26.1.07

nunca foi mãe


Provavelmente, uma das razões principais porque os autores liberais do século XX nunca conseguiram impôr as suas ideias para além de círculos muito restritos deve-se ao facto de eles nunca terem reconhecido o altruísmo como uma valor social importante. Estão neste caso, certamente, os economistas Ludwig von Mises e Murray N. Rothbard. Mas, acima de todos, foi Ayn Rand que desvalorizou o altruísmo ao ponto da sua condenação, ao mesmo tempo que elevava o egoísmo ao estatuto de uma virtude moral. Ela é autora de um livro com o título sugestivo de A Virtude do Egoísmo.###

Esta linha de pensamento colocou o liberalismo em rota de colisão com um dos valores centrais do cristianismo - o altruísmo - e desfigurou moralmente uma corrente filosófica que os liberais clássicos do século XIX - como Burke, Tocqueville, Macaulay e Lord Acton - tinham desenvolvido com sucesso à luz dos valores centrais da civilização cristã. O preço que os liberais modernos ainda hoje pagam por esta desfiguração é considerável.

Ayn Rand ambicionou criar uma moral racional, substituindo-a à moralidade tradicional de inspiração cristã - uma moralidade onde o altruísmo não tinha lugar e onde o egoísmo se constituía em um dos seus pilares centrais. Não é aqui o lugar para comentar o sucesso ou insucesso deste empreendimento. Bastará, talvez, dizer que, a julgar pela sua própria vida pessoal, o resultado nâo foi impressionante (cf.

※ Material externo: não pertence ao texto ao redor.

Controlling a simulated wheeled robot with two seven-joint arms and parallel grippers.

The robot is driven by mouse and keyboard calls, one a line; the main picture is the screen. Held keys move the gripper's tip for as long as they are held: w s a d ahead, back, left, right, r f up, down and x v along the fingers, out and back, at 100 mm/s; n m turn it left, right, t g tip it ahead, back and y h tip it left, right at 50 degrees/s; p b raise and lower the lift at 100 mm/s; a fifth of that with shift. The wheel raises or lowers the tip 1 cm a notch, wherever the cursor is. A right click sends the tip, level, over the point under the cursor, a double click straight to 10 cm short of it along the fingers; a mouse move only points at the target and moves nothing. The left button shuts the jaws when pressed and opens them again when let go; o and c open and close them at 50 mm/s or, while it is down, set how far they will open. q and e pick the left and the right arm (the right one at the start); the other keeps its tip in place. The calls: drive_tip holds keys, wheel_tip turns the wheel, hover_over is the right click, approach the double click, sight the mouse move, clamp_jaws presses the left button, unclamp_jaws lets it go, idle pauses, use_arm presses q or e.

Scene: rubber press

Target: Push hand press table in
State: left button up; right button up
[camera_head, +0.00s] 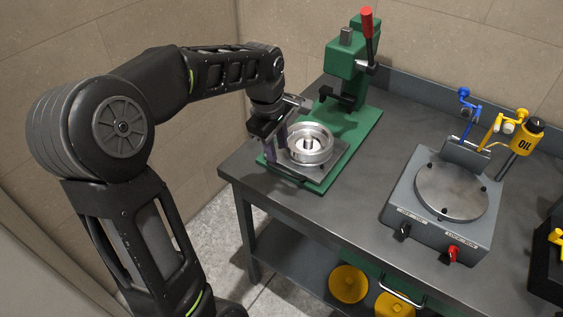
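The green hand press (341,60) stands on the grey bench at the back left, with a red-handled lever (368,22) raised upright. Its sliding table (328,170) is a metal plate at the front end of the green base, out in front of the press column. A round metal mould (310,143) sits on the table. My left gripper (276,145) points down at the left side of the table, beside the mould. The finger gap is partly hidden, and I cannot tell whether it touches the table or mould. My right gripper is not in view.
The grey workbench (347,219) has free room between the press and a grey device (419,206) with a round plate on the right. A yellow oil can (524,137) stands behind that device. Walls are close at left and back.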

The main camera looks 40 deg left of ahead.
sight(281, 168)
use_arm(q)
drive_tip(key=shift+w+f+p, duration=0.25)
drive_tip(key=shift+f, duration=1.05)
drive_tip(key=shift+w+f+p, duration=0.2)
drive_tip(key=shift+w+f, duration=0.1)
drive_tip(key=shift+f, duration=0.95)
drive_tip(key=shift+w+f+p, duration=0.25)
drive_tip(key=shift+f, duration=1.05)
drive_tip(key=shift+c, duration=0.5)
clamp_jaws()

Nathaniel Branden, Judgment Day - My Years with Ayn Rand, Boston: Houghton Mifflin Company, 1989).

Adepta fervorosa do capitalismo, Ayn Rand não compreendeu (como Mises ou Rothbard) que
o sucesso de uma sociedade baseada na liberdade das trocas depende tanto do apelo ao interesse próprio de cada uma das partes - isto é, do egoísmo - como do apelo de cada uma das partes ao interesse próprio da outra - isto é, do altruísmo. Ela compreendeu ainda menos que existe uma instituição fundamental na sociedade - e sem a qual o funcionamento da sociedade dificilmente seria possível -, que está assente predominantemente no valor do altruísmo. Refiro-me à instituição da família e ao altruísmo que constituem a característica predominante do comportamento de uma mãe e de um pai em relação aos seus filhos.

Ao condenar o altruísmo e ao exaltar o egoísmo, Ayn Rand tornou-se uma escritora para adolescentes, precisamente aquela fase da vida em que cada ser humano procura afirmar a sua individualidade e ganhar autonomia face à influência dos pais, do mesmo modo que Mises e Rothbard se tornaram frequentemente os ídolos de jovens economistas na adolescência da sua carreira profissional e intelectual.

Como é que uma mulher tão brilhante em muitos outros aspectos poderia ter cometido tamanho erro de desvalorizar um dos valores centrais da vida em sociedade - o altruísmo - ao ponto de o condenar é um mistério que permanece por explicar. E o mesmo se aplica a Mises e a Rothbard.
Uma explicação possível é que Ayn Rand nunca foi mãe. Nem Mises e Rothbard alguma vez foram pais.